- [WHAT TO DO]
Return exactly the listing's lines, from its first line to the line holding "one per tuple", ends included.

= = = = = = =

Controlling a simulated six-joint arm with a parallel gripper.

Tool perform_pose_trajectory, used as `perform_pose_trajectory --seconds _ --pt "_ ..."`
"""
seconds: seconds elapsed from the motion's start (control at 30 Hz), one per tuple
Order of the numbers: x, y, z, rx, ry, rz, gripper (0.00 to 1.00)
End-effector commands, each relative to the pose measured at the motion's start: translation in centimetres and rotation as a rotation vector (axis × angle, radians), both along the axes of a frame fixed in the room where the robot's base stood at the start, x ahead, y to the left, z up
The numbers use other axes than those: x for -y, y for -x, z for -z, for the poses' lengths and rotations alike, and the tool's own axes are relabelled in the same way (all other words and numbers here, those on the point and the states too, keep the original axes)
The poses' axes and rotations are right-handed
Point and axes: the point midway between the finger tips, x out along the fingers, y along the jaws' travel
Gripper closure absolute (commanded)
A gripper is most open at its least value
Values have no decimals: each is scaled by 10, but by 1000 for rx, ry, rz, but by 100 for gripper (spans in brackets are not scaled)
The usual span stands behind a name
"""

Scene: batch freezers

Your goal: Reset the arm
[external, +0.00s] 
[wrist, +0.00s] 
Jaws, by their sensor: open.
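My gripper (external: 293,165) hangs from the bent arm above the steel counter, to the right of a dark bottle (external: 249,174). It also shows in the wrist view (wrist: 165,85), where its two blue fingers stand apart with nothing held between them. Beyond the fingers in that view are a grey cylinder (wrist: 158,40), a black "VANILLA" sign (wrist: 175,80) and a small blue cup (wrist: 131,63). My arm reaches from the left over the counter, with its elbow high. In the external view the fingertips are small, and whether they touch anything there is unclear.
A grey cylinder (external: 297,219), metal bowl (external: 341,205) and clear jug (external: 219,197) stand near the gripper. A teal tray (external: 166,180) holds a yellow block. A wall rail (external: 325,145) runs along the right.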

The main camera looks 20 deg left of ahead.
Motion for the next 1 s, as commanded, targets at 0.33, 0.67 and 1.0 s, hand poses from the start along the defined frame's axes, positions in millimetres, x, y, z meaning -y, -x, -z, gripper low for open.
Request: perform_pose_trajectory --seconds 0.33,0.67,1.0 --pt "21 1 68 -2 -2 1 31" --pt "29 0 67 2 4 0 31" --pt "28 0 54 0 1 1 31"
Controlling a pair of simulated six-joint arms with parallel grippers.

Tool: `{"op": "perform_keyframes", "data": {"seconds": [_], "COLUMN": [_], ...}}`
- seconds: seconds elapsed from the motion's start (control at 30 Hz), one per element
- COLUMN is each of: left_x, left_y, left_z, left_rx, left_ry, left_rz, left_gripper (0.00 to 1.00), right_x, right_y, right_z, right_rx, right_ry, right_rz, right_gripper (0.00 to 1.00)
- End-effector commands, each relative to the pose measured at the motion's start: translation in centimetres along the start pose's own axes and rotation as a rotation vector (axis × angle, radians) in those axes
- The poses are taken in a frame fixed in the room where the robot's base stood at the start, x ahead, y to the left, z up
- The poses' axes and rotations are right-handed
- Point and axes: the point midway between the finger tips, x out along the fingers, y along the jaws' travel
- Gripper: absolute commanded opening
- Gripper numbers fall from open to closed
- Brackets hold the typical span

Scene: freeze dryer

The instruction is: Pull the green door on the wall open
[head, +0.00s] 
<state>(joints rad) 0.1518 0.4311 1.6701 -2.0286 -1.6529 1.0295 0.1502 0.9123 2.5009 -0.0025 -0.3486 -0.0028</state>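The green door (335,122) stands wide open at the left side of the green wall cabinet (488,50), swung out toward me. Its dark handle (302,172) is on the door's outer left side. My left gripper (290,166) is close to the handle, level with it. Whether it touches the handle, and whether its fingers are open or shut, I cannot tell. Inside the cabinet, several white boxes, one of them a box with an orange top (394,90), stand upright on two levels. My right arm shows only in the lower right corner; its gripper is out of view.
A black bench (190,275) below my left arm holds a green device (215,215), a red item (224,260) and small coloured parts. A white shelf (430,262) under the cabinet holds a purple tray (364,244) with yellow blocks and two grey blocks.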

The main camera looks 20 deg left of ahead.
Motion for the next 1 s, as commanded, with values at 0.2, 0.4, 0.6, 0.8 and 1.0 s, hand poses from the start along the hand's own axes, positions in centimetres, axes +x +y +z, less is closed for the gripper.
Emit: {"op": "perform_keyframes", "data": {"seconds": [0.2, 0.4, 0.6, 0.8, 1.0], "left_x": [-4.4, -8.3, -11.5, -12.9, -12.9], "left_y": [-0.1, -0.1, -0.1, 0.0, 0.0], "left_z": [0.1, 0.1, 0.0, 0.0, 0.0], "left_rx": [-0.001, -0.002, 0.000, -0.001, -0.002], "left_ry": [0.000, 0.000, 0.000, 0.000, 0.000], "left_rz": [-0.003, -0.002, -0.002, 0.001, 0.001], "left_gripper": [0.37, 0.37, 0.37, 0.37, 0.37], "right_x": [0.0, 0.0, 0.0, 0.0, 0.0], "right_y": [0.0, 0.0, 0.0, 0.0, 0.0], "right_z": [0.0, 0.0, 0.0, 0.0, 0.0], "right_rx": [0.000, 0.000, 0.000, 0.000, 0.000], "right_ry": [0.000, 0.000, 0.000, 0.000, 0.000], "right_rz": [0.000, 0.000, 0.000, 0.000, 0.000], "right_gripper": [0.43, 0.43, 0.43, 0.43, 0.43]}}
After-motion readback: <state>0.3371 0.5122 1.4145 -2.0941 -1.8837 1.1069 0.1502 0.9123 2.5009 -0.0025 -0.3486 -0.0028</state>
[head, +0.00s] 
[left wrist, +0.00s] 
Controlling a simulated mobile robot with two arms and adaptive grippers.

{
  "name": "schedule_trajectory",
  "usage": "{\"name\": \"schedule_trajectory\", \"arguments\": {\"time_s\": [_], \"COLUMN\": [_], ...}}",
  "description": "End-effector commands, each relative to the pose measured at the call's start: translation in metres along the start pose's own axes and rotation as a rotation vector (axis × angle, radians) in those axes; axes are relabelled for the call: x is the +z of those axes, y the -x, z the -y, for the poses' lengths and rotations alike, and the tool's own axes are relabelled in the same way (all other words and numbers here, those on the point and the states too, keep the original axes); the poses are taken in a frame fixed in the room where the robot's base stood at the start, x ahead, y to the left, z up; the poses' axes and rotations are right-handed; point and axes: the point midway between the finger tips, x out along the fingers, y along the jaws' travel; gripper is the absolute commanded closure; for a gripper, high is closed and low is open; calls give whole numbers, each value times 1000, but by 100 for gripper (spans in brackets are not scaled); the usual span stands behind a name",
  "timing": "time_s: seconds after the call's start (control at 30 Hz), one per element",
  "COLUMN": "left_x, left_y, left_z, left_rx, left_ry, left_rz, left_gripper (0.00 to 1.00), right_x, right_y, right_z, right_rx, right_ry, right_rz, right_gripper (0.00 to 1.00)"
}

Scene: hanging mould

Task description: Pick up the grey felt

= = = = = = =

- [RESULT FOR THIS TASK]
Controlling a simulated six-joint arm with a parallel gripper.

Tool perform_pose_trajectory, used as `perform_pose_trajectory --seconds _ --pt "_ ..."`
"""
seconds: seconds elapsed from the motion's start (control at 30 Hz), one per tuple

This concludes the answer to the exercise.